Robot state and action records
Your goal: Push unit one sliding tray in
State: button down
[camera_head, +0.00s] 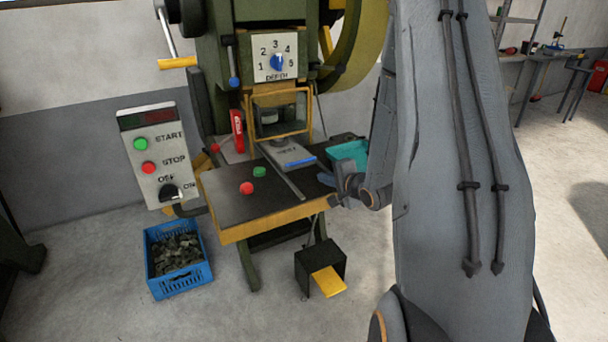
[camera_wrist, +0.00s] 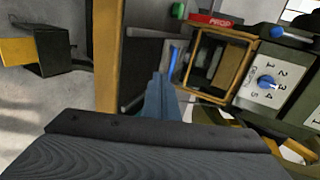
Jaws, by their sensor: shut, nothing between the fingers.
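The sliding tray (camera_head: 278,150) is a flat grey plate with a blue front strip. It sticks out of the yellow-framed press opening (camera_head: 280,110) over the dark table. In the wrist view its blue strip (camera_wrist: 174,58) shows just beyond my fingertips. My gripper (camera_head: 326,180) is shut and empty, to the right of and close to the tray's blue edge. In the wrist view my gripper (camera_wrist: 160,88) points toward that strip. I cannot tell whether it touches the tray. My arm hides the area to the right in the head view.
The press table (camera_head: 225,195) holds a red button (camera_head: 246,188), a green button (camera_head: 260,172) and a slanted bar. A teal bin (camera_head: 348,152) stands behind my gripper. A control panel (camera_head: 153,155) is at left. A blue crate (camera_head: 178,284) and a pedal (camera_head: 328,281) are on the floor.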

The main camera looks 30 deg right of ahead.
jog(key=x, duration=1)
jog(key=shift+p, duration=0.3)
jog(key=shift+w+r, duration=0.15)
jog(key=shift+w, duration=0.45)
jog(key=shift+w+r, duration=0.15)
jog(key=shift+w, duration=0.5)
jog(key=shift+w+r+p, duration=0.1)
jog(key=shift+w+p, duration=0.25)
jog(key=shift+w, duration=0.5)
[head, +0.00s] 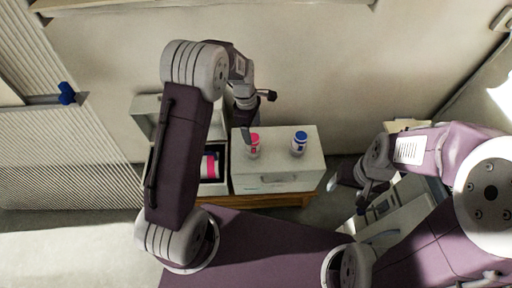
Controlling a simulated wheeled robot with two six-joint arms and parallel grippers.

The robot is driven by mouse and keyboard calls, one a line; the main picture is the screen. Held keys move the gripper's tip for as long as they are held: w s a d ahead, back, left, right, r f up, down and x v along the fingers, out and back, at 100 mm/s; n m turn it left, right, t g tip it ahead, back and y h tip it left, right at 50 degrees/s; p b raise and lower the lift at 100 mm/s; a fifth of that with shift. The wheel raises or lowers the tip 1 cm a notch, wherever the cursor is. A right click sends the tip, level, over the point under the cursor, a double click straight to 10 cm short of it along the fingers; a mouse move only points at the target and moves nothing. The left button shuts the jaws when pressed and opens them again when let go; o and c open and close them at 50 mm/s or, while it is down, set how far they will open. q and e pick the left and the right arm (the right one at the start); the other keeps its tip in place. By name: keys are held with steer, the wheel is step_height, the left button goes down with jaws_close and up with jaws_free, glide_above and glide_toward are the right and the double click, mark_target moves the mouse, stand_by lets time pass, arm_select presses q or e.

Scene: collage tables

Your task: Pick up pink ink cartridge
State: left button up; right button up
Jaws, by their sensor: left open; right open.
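A small white bottle with a pink-red cap (254,146) stands on top of a pale cabinet. A pink and white cylinder (209,167) lies in an open box left of it, partly hidden by my left arm. I cannot tell from this view which of the two is the pink ink cartridge. My left gripper (246,128) points down just above and beside the pink-capped bottle, open and empty; its fingers are small and partly hidden. My right gripper (346,190) is open and empty, low at the right of the cabinet.
A bottle with a blue cap (299,143) stands on the cabinet (276,165), right of the pink-capped one. The open box (146,104) has its lid raised against the wall. A grey machine (405,217) stands below my right arm. The cabinet top's right end is bare.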

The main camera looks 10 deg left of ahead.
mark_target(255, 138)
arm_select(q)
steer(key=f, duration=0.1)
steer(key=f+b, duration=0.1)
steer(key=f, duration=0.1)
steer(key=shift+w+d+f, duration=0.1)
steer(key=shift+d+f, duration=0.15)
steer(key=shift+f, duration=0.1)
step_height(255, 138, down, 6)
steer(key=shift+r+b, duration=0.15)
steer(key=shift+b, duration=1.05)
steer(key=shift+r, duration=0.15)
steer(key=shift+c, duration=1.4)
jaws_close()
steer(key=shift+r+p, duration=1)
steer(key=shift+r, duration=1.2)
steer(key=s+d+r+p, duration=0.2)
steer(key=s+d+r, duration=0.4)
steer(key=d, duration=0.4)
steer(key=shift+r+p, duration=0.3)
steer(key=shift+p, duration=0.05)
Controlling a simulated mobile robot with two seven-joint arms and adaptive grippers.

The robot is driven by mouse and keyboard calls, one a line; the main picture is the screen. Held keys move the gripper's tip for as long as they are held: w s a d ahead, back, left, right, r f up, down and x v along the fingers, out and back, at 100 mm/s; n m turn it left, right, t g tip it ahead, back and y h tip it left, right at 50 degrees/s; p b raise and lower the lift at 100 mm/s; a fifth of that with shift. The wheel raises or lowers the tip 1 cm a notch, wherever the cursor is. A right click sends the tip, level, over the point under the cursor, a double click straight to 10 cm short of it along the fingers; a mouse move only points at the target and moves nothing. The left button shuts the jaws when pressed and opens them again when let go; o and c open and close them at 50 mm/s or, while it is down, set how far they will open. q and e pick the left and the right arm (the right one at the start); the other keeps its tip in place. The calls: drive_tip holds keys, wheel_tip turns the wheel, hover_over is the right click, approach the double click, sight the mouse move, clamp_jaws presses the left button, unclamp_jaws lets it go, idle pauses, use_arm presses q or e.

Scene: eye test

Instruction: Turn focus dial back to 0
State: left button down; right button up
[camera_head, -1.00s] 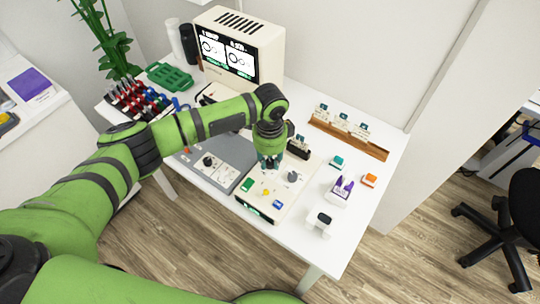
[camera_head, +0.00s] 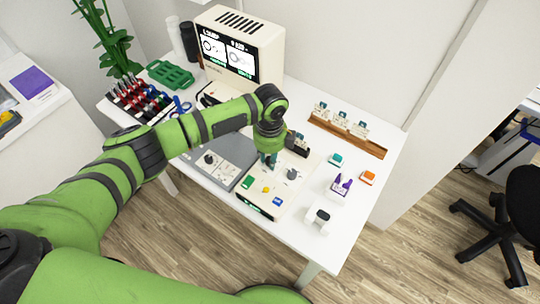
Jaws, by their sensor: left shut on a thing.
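A cream control box (camera_head: 268,209) stands near the front of the white table. On its top are a dark grey dial (camera_head: 292,174), a green button (camera_head: 248,182), a small yellow part (camera_head: 266,189) and a blue button (camera_head: 278,203). My left gripper (camera_head: 269,162) points down at the back left part of the box top, left of the grey dial. It is shut on a knob that its fingers hide; I cannot read any label or scale. A cream monitor (camera_head: 240,52) behind shows two ring pictures with green text below. My right gripper is out of view.
A grey panel with a knob (camera_head: 211,162) lies left of the box. A wooden rack with cards (camera_head: 348,137), a teal block (camera_head: 336,160), an orange block (camera_head: 368,178), a purple-topped holder (camera_head: 341,186) and a white stand (camera_head: 320,219) are to the right.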

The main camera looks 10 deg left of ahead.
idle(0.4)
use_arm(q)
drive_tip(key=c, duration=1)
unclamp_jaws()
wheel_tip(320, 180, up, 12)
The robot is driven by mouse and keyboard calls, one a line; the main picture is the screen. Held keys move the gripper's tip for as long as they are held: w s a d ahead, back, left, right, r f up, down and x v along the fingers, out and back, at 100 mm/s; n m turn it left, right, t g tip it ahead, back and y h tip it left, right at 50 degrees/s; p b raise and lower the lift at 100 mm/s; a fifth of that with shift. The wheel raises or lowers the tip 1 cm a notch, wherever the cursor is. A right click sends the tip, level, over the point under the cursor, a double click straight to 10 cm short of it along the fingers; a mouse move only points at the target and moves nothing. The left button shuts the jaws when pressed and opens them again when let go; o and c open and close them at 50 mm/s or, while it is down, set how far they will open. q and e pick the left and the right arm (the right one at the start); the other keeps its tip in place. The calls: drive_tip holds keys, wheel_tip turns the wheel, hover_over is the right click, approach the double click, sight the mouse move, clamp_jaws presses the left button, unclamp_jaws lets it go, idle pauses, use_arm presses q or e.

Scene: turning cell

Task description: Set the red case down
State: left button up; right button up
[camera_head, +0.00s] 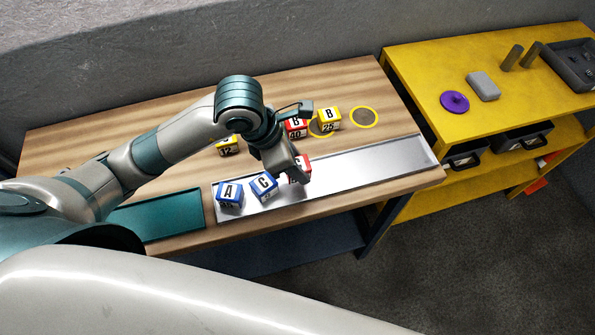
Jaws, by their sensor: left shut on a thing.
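A red case (304,162) shows between the fingers of my left gripper (300,177), low over the silver tray (376,164). The gripper is shut on it and hides much of its front. I cannot tell whether the case touches the tray. Two blue cases stand at the tray's left end: one marked A (229,193) and a tilted-looking one marked G (264,186), just left of the gripper. Another red case marked B 40 (296,128) stands behind the arm on the wooden table. My right gripper is not in view.
A yellow case marked B 25 (330,118) stands beside a yellow-ringed circle (364,117). Another yellow case (228,146) is partly behind my arm. The tray's right part is clear. A yellow bench (430,75) stands at right.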

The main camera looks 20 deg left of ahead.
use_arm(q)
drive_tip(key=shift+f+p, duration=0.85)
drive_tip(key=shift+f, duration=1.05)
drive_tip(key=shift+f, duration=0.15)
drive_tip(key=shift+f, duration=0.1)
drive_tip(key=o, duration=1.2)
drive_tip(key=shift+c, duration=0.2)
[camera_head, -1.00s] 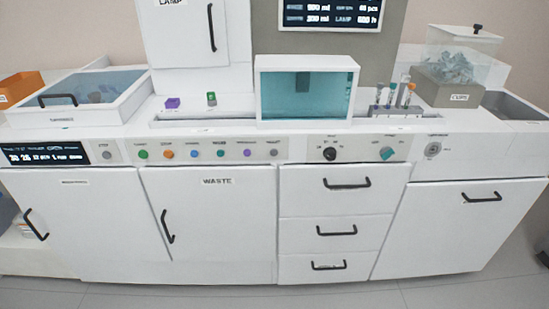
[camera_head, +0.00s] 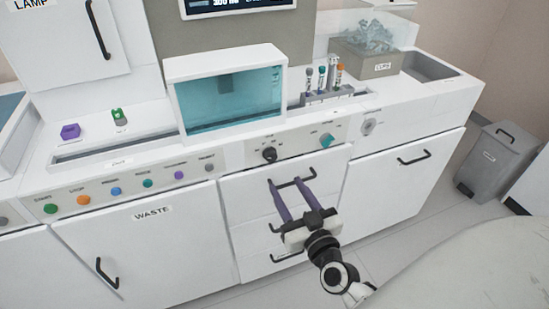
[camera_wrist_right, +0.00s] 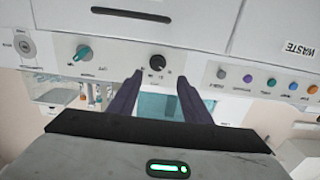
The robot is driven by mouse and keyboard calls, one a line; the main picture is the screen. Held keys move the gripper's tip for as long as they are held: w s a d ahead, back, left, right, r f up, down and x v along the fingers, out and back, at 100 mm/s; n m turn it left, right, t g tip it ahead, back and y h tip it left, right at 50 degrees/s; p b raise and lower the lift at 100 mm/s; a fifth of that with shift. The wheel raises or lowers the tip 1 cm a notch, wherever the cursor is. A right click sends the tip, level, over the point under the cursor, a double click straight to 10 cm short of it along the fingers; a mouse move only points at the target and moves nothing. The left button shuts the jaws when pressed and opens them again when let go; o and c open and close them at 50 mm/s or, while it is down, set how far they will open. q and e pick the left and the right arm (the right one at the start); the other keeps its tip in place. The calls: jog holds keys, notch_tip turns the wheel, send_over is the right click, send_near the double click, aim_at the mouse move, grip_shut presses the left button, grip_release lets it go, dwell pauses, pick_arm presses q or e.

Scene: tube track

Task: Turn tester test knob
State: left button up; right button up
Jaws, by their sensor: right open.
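A black knob (camera_head: 269,154) and a teal knob (camera_head: 327,140) sit on the front panel above the drawers. Their labels are too small to read, so I cannot tell which is the test knob. My right gripper (camera_head: 290,180) is open and empty, with its purple fingers pointing at the cabinet front just below the knobs. In the right wrist view, which is upside down, the black knob (camera_wrist_right: 157,62) lies between and just beyond the fingertips (camera_wrist_right: 160,80). The teal knob (camera_wrist_right: 83,53) is to their left. My left gripper is not in view.
A drawer handle (camera_head: 291,183) is close behind the fingers. A row of coloured buttons (camera_head: 116,191) runs left of the knobs. A round lock-like fitting (camera_head: 369,126) is to the right. A glass-fronted chamber (camera_head: 230,95) and a tube rack (camera_head: 328,95) stand above.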

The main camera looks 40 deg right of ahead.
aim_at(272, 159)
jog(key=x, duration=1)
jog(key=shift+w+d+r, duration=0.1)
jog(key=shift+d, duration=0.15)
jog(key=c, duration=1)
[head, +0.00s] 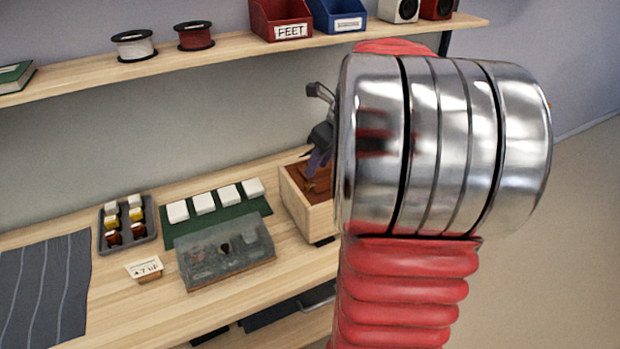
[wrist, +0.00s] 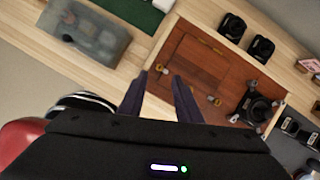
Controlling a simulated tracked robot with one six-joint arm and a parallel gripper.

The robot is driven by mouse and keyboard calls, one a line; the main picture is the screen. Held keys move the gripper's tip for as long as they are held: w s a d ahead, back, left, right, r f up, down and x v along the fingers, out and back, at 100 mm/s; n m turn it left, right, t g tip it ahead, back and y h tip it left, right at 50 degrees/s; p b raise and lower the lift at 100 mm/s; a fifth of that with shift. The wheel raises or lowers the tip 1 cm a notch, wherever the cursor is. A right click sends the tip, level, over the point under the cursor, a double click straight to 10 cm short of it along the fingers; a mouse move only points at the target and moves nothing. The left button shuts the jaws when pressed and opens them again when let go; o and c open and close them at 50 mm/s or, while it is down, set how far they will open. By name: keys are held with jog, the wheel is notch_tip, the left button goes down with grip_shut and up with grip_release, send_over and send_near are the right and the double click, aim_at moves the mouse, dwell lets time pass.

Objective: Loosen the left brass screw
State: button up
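A light wooden box (head: 309,214) with a red-brown panel (wrist: 195,72) on top stands on the bench, partly hidden behind my arm in the head view. In the wrist view, one small brass screw (wrist: 160,69) is at the panel's left side. Another brass-coloured screw (wrist: 214,101) is at the lower right of the panel. My gripper (wrist: 158,76) is over the box, its two dark fingers apart and nothing between them. The left screw shows in the gap near the fingertips, with no contact visible. In the head view my gripper (head: 318,158) points down at the panel.
A grey translucent case (head: 225,255) and a green mat (head: 182,232) with white blocks lie left of the box. A jar tray (head: 143,243) and a label card (head: 145,268) are further left. In the wrist view a black round part (wrist: 258,106) sits at the box's right.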

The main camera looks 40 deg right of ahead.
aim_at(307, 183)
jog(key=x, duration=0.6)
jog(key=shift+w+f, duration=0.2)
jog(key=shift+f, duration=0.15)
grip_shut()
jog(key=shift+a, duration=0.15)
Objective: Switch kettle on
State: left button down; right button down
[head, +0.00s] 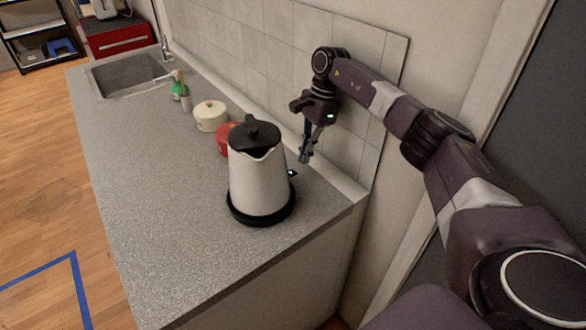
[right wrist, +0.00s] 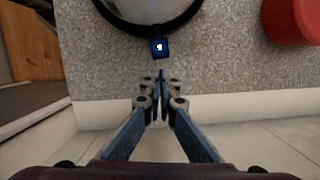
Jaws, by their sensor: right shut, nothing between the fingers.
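The kettle (head: 257,182) is white with a black lid and stands upright on a black base (head: 262,217) near the counter's end. In the right wrist view its lower edge (right wrist: 150,8) shows at the top. A small switch with a lit blue-white mark (right wrist: 160,47) sticks out from the base; it also shows beside the kettle in the head view (head: 292,173). My right gripper (head: 305,160) is shut and empty, pointing down between the kettle and the tiled wall. In the right wrist view its fingertips (right wrist: 154,80) are just short of the switch, apparently apart from it. My left gripper is out of view.
A red pot (head: 226,140) stands close behind the kettle, with a cream lidded pot (head: 210,116) and a green bottle (head: 180,92) beyond. A sink (head: 125,75) is farther back. The tiled wall (head: 290,50) is close behind my right gripper. The counter's (head: 150,190) front left is clear.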

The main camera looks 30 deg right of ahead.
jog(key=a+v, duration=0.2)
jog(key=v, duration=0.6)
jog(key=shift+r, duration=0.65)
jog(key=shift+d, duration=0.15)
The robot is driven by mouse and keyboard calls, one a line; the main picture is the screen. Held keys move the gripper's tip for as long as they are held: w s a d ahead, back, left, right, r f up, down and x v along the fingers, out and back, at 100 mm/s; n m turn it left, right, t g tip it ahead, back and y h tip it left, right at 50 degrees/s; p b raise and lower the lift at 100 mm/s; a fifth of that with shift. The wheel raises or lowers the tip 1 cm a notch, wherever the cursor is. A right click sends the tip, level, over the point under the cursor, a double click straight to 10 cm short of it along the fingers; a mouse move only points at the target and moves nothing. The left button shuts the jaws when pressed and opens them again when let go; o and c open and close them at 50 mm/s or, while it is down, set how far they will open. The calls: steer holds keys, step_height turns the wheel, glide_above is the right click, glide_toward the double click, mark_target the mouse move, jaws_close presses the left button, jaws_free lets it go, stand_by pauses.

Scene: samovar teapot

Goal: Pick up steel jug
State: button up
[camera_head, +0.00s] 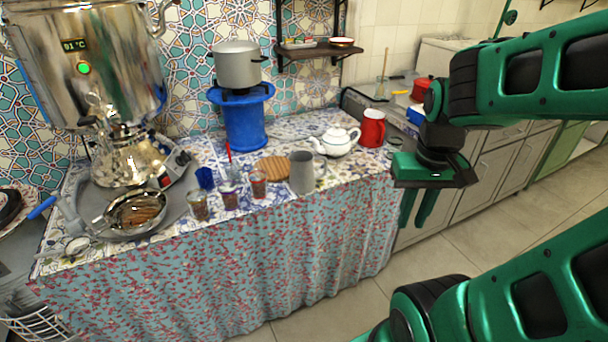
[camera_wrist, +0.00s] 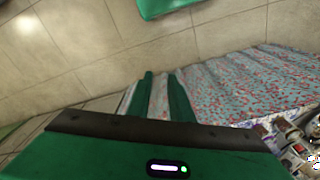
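The steel jug (camera_head: 302,172) is a plain grey jug with a handle on its right side. It stands upright near the front edge of the patterned tablecloth (camera_head: 345,178) in the head view. My green gripper (camera_head: 414,222) is to the right of the jug, beyond the table's right end, with its fingers pointing down. The two fingers are apart with nothing between them, as the wrist view also shows (camera_wrist: 159,80). I cannot make out the jug in the wrist view.
A round wooden board (camera_head: 273,167) and glasses (camera_head: 259,184) stand left of the jug. A white teapot (camera_head: 338,142) and red mug (camera_head: 372,129) stand behind it to the right. A large samovar (camera_head: 85,60) is at left. The floor (camera_head: 480,255) beside the table looks clear.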

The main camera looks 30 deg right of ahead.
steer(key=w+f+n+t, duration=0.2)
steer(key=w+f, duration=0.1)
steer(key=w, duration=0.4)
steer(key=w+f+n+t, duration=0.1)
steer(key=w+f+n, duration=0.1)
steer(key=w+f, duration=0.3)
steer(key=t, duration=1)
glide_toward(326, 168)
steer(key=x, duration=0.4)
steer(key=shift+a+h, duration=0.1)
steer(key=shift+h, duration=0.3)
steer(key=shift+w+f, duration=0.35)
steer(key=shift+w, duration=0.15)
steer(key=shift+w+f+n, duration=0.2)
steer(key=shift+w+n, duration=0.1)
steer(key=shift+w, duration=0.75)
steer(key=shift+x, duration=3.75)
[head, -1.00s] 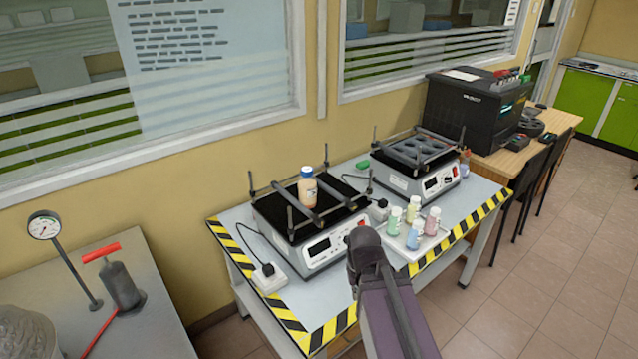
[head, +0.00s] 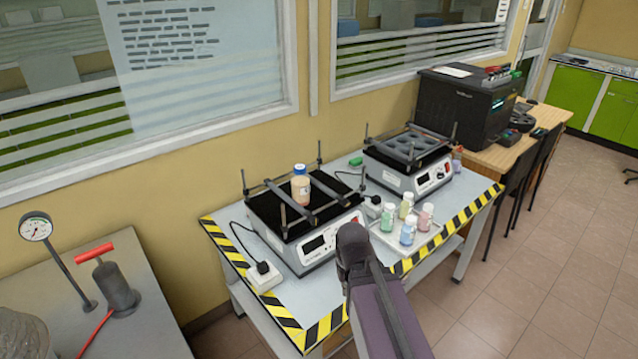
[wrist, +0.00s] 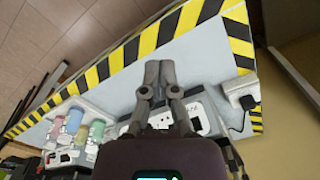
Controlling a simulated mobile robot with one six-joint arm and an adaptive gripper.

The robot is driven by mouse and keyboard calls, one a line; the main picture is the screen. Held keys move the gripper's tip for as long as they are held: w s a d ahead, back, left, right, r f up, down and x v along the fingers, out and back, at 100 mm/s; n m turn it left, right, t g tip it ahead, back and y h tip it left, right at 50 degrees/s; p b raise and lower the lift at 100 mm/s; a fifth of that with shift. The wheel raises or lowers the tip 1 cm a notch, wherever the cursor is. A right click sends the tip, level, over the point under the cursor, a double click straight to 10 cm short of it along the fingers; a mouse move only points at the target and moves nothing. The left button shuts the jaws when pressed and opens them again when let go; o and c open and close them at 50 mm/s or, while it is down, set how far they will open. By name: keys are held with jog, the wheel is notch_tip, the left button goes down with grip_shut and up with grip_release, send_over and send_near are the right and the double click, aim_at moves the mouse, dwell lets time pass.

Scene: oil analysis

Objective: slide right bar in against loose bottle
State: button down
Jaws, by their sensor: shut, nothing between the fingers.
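An orange-brown bottle (head: 300,188) with a blue-and-white cap stands upright on the black top of the left shaker (head: 330,240). It stands between two dark clamp bars, the left bar (head: 284,195) and the right bar (head: 332,193). I cannot tell whether either bar touches it. My gripper (wrist: 159,72) is shut and empty in the wrist view, above the table beside the shaker's front panel. In the head view my arm hides the fingers, in front of the shaker's right front corner. The bottle and bars are not clear in the wrist view.
A tray (head: 425,238) of several capped bottles lies right of the shaker. A second shaker (head: 410,165) stands behind it. A white plug block (head: 264,277) with a cable is at the left. Striped tape (head: 325,328) marks the table edge. A hand pump (head: 115,285) stands on the left bench.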

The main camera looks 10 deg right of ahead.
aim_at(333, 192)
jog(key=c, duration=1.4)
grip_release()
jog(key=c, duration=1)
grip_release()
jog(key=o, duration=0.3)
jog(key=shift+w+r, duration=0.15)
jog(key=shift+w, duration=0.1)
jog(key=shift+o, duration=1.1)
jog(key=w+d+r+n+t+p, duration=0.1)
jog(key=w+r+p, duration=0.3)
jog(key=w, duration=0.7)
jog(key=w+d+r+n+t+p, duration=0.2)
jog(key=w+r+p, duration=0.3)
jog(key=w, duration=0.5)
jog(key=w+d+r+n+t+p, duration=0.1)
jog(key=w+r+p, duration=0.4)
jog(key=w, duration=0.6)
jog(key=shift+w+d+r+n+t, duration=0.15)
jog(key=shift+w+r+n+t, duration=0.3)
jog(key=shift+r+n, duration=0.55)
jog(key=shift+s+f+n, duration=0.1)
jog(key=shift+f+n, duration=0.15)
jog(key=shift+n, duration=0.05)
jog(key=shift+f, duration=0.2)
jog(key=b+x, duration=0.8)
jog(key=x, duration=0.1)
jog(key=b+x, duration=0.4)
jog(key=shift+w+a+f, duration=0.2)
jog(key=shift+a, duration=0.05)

Directions for this task |
Find every line that holds "grippers" and copy it.

Reply to the task |
Controlling a simulated wheeled robot with two six-joint arms and parallel grippers.
Controlling a simulated mobile robot with two seven-joint arms and adaptive grippers.

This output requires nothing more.